Required task >>
Look through the listing for the word "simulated". Copy each line that has it.

Task material >>
↓↓↓

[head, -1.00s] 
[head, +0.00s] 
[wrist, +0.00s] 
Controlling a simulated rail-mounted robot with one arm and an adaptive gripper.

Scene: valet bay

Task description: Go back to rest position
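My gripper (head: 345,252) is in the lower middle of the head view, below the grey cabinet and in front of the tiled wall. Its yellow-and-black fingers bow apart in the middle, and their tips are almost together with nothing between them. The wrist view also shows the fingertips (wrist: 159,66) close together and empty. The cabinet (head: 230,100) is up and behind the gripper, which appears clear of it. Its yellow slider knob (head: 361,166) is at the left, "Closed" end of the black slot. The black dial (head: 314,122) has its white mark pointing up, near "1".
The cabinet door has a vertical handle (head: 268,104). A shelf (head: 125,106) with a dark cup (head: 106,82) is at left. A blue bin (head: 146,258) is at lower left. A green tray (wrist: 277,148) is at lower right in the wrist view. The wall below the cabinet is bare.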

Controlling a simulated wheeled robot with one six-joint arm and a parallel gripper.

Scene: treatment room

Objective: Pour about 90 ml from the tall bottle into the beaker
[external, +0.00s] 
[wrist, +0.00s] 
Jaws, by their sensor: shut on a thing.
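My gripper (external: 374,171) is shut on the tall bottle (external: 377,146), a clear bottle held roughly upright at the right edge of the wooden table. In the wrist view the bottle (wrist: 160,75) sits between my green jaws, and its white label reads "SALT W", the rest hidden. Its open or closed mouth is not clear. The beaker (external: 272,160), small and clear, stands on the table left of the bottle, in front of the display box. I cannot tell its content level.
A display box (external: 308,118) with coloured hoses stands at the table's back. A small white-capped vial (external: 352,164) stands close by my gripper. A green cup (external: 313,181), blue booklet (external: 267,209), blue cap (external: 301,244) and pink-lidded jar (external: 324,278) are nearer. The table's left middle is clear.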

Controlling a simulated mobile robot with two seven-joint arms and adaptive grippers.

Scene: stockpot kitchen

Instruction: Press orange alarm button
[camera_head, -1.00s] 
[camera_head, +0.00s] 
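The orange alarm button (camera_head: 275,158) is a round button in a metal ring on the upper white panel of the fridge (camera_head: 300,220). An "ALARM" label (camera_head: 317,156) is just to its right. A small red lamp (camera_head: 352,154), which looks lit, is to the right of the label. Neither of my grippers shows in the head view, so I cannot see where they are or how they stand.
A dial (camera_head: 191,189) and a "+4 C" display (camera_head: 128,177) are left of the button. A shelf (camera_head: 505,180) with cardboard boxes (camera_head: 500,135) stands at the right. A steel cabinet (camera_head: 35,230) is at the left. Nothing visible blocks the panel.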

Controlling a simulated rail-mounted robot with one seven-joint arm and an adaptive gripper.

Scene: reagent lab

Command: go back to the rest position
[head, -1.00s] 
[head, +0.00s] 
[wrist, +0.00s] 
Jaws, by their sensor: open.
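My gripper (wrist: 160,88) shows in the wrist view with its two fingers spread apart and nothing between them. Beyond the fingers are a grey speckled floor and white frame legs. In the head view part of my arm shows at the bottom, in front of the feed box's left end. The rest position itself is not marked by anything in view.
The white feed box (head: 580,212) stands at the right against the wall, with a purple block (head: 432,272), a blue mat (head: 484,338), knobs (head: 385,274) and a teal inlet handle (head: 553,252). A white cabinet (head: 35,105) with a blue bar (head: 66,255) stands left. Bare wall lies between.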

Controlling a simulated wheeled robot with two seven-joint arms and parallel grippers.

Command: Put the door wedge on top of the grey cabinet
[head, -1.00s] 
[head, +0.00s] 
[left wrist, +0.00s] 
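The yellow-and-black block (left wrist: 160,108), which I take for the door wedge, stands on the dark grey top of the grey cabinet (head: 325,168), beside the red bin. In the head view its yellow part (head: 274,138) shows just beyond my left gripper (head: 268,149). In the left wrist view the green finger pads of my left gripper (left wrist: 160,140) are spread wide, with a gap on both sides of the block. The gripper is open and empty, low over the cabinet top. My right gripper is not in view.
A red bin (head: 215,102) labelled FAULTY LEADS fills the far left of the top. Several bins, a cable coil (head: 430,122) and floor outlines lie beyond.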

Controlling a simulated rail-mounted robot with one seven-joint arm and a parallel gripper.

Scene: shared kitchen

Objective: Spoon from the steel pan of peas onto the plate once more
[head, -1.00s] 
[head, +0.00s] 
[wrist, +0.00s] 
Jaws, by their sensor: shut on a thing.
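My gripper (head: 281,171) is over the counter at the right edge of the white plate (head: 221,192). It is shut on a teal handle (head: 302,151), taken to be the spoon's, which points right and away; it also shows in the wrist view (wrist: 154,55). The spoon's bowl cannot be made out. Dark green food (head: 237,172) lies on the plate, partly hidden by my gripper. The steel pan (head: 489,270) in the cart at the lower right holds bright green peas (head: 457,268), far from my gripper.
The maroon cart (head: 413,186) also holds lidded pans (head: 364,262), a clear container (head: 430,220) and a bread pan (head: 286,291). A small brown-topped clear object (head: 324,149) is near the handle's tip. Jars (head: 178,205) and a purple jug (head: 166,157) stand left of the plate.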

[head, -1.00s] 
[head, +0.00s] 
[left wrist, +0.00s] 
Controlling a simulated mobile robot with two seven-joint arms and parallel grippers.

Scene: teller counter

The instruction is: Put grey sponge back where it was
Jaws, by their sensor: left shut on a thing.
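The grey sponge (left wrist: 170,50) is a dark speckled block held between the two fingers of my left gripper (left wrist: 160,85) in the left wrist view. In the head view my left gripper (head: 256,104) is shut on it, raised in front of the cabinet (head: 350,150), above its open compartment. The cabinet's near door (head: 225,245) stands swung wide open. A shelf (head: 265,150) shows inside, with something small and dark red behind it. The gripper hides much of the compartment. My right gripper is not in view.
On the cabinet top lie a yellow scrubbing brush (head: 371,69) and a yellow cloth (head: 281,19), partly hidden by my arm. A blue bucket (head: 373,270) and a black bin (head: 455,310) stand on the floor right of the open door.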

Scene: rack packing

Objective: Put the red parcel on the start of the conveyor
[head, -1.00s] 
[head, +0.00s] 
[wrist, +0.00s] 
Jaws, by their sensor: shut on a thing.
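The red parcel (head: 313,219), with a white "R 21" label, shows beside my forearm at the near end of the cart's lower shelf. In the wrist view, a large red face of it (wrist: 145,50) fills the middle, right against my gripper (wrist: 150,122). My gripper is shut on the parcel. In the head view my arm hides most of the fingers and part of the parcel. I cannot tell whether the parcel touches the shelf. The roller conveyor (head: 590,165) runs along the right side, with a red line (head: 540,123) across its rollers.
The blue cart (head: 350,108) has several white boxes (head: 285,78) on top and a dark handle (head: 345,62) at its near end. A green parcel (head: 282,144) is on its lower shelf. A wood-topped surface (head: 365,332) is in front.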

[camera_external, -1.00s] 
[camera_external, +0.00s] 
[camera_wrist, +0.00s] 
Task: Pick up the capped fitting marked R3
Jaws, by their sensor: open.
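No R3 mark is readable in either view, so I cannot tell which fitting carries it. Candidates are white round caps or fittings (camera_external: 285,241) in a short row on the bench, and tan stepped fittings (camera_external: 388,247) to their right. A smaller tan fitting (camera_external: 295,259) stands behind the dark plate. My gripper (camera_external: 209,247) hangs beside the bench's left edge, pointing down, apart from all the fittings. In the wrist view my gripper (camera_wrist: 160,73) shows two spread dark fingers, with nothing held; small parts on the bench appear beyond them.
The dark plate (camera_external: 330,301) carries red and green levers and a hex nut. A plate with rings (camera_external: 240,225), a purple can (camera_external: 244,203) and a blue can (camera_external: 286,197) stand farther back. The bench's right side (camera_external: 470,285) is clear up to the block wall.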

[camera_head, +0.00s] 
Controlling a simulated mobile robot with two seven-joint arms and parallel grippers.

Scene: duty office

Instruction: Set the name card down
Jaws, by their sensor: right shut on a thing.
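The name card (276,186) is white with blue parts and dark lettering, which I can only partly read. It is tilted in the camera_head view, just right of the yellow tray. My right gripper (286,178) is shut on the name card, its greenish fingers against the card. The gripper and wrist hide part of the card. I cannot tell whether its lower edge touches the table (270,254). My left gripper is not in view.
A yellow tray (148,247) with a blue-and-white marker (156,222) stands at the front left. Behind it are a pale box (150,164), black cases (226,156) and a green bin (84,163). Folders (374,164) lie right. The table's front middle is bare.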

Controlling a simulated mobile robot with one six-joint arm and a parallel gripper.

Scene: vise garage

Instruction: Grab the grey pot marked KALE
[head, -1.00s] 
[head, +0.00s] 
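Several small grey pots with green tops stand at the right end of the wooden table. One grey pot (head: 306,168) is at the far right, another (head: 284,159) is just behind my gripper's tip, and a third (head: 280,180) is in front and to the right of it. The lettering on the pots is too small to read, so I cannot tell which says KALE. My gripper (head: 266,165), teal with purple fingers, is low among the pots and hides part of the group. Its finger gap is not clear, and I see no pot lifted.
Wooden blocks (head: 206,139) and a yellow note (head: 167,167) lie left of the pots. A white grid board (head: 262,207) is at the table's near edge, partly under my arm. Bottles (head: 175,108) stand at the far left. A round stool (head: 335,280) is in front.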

↑↑↑

Written solution >>
Controlling a simulated rail-mounted robot with one arm and an adaptive gripper.
Controlling a simulated wheeled robot with one six-joint arm and a parallel gripper.
Controlling a simulated mobile robot with two seven-joint arms and adaptive grippers.
Controlling a simulated rail-mounted robot with one seven-joint arm and an adaptive gripper.
Controlling a simulated wheeled robot with two seven-joint arms and parallel grippers.
Controlling a simulated rail-mounted robot with one seven-joint arm and a parallel gripper.
Controlling a simulated mobile robot with two seven-joint arms and parallel grippers.
Controlling a simulated mobile robot with two seven-joint arms and parallel grippers.
Controlling a simulated mobile robot with one six-joint arm and a parallel gripper.

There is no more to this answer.